I flew into Manhattan to The New Yorker chronicling the death of Big Law with a pacey dissection of the fall of Dewey & LeBoeuf. Three days later I flew out to The New York Times covering the fee bonanza for Wall Street lawyers generated by J.P. Morgan’s regulatory nightmare.
There you have it – Manhattan’s legal market remains as contradictory and seductive as ever. Eighteen months since Dewey collapsed, it’s not apparent that the world’s largest legal failure has had much impact at all. Certainly, there has been no discernible hard look in the mirror or serious questioning of the elevation of the star system that contributed – combined with a score of other failings – to Dewey’s final chapter.
In the years since I last toured Midtown, it is clear that the industry has become, if anything, even more focused on big-name individuals. With more demanding clients and turbulent markets, those sought after individuals are as likely to be bank litigators, or FCPA specialists as leverage finance or corporate partners but the rainmaker is increasingly trumping law firm brands in the singular world of New York law.

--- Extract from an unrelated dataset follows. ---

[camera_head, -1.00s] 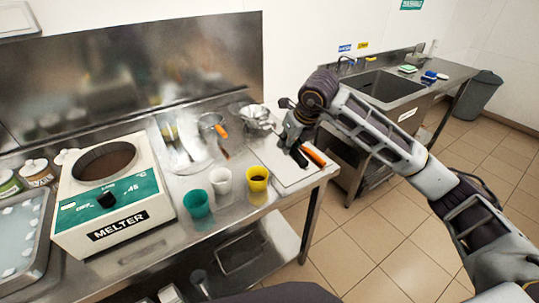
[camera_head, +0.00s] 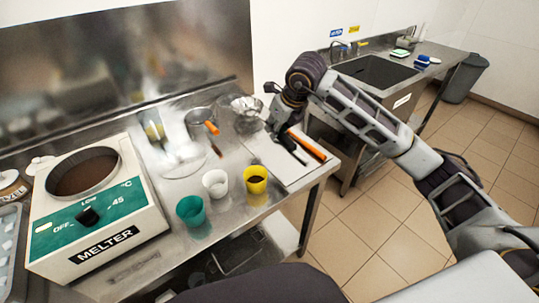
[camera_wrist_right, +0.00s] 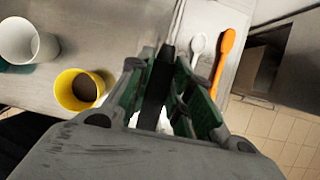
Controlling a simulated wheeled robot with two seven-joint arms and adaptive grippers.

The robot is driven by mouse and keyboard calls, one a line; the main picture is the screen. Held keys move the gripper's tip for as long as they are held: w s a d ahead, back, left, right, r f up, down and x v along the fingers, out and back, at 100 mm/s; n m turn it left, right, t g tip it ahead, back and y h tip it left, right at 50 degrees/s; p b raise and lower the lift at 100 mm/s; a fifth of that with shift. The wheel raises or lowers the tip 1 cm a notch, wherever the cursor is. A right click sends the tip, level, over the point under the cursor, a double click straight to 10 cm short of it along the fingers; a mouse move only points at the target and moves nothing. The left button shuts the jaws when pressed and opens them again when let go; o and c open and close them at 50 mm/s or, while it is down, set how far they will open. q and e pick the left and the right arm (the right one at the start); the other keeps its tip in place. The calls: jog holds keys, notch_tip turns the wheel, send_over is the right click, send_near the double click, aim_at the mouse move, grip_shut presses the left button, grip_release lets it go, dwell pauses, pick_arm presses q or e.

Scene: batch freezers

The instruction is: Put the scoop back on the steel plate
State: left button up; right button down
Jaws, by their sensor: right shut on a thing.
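My right gripper (camera_head: 282,128) is low over the right end of the steel table. It is shut on a dark handle (camera_wrist_right: 157,85), which I take to be the scoop's; a white part shows below it in the wrist view. The scoop's bowl cannot be made out. A pale flat plate (camera_head: 270,165) lies beneath the gripper at the table's right end. On it lie an orange-handled utensil (camera_head: 307,145) and a white spoon (camera_wrist_right: 197,45), to the right of the fingers in the wrist view. Contact between scoop and plate cannot be told. My left gripper is not in view.
Yellow (camera_head: 256,180), white (camera_head: 215,183) and green (camera_head: 190,210) cups stand left of the plate. A melter (camera_head: 95,205) fills the table's left side. A metal bowl (camera_head: 245,112) and an orange-handled tool (camera_head: 212,128) are behind.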

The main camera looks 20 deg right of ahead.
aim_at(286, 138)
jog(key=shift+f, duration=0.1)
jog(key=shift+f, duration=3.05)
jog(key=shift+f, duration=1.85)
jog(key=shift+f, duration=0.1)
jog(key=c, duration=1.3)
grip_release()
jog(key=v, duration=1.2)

As such, if there was one topic uniting conversation, it was whether the aggressive recruitment tactics of Kirkland & Ellis and Latham & Watkins ‘can finally stamp out the last lockstep firms’. As one managing partner put it, Kirkland in particular is ‘shaking the foundations’. Whether the firm’s tactics in recruiting partners from Cravath and Skadden prove sustainable will have a huge impact on the profession. It’s come to something when the celebrated outlier Skadden has become the acceptable face of Manhattan’s legal establishment.
Where do City firms fit into this turbulent picture? Freshfields Bruckhaus Deringer’s New York arm continues to steadily gain traction and plaudits for its arbitration, disputes and global investigation practice. Clifford Chance – after a gloomy four-year run in the US – is in a surprisingly confident mood. Having been let down by CC’s US practice so many times before, I’m not yet ready to commit but right now they talk a convincingly good game.
What is interesting – and has implications for UK rivals – is the extent to which leading New York firms are walking a fundamentally different path to their closest London rivals, which have spent 15 years institutionalising client links at the expense of individual partners.
This is a far starker contrast than a choice between lockstep or merit compensation models. If more US firms move towards origination-drenched partnerships that pay the stars ten to 15 times that of service partners the reverberations will continue to be felt in London. It will also make it increasingly bloody and challenging to merge UK and US firms; this isn’t a different pay model, it’s a different philosophy.
The alternative view is that the top-tier New York firms – which still continue to shun such ‘barbell’ partnerships – will endure while the aggressive challengers overreach and fall. Few seem sure how this will ultimately be resolved but, for the profession, the conclusion will be felt at a global level.